Operators can override per-run via the new --random-workers CLI flag
on `devp2p discv4 crawl` and `discv5 crawl`. Negative value forces
pure BFS; positive value selects an explicit count.
The new TestCrawlIteratorRandomWorkers covers four pop-policy
configurations (all-fifo, all-random, half-half, default) and
asserts the iterator still terminates and emits each node exactly
once in each.
Add an enode.Iterator that drives discovery by issuing a single
FINDNODE per discovered peer, rotating the target through Drange
sub-regions of the keyspace. Compared to RandomNodes (which wraps an
alpha=3 Kademlia lookup that converges on a single target), this
shape is geared for breadth: each peer is asked about a different
slice of the keyspace, so aggregate coverage grows quickly without
per-peer overlap.
The two protocols expose different FINDNODE primitives, so the
iterator threads a per-protocol queryFn:
* discv5 takes a list of distances natively, so we just pass
[256-d] for d in 0..Drange-1.
* discv4 takes a target NodeID and replies with the K closest. To
get an equivalent rotation, we pick a random pubkey whose
Keccak256 starts with the desired prefix nibble. With Drange=16
that's ~16 random draws per call -- negligible compared to the
network round trip.
Concurrency is bounded by Workers (default 16). There is intentionally
no rate limit: pacing is RTT-driven, ~Workers/RTT on the wire.
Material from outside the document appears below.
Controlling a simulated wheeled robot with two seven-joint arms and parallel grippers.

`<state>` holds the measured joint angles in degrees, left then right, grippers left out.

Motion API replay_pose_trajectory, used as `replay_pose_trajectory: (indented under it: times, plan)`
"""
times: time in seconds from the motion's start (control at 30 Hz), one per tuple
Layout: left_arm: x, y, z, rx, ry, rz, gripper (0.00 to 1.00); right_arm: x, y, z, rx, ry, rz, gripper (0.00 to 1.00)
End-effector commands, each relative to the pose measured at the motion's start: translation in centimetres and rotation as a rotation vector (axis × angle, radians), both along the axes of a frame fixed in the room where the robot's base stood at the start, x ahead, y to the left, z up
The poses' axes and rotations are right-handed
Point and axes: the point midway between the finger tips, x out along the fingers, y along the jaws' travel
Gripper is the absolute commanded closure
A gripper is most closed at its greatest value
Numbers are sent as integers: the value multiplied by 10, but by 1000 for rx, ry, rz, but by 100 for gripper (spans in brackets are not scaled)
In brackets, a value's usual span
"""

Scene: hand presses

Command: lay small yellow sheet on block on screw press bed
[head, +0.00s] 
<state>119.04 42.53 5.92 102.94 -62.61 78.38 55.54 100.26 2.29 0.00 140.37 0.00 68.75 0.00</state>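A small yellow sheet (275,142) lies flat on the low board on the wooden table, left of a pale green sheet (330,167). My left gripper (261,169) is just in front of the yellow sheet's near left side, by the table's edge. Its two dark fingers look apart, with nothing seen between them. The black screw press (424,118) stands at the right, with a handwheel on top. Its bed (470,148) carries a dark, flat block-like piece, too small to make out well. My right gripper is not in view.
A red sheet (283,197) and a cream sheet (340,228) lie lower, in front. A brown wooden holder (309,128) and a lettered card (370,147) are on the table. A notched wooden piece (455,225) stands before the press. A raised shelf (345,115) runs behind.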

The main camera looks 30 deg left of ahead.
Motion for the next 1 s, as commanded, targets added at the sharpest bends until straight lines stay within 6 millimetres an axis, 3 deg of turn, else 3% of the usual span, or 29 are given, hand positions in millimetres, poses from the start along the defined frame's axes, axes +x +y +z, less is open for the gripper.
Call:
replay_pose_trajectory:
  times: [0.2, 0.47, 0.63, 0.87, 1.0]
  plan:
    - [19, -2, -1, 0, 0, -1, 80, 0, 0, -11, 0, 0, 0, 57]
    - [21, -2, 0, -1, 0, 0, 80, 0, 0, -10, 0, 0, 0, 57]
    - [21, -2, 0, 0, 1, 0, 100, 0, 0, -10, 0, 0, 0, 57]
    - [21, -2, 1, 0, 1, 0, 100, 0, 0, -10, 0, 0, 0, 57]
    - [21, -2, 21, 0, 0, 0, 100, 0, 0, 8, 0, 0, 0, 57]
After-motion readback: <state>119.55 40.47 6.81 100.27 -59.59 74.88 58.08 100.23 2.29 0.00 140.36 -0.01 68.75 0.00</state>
Termination is implicit: when the work queue is empty AND no FINDNODE
is in flight, the iterator closes its output and Next returns false.
Close() short-circuits this for callers that want to bail early.
Adapts the algorithm from github.com/cskiraly/fast-ethereum-crawler
(dcrawl.nim) -- the prefix-rotation idea -- but drops its 1000 req/s
rate limit in favour of the bounded worker pool.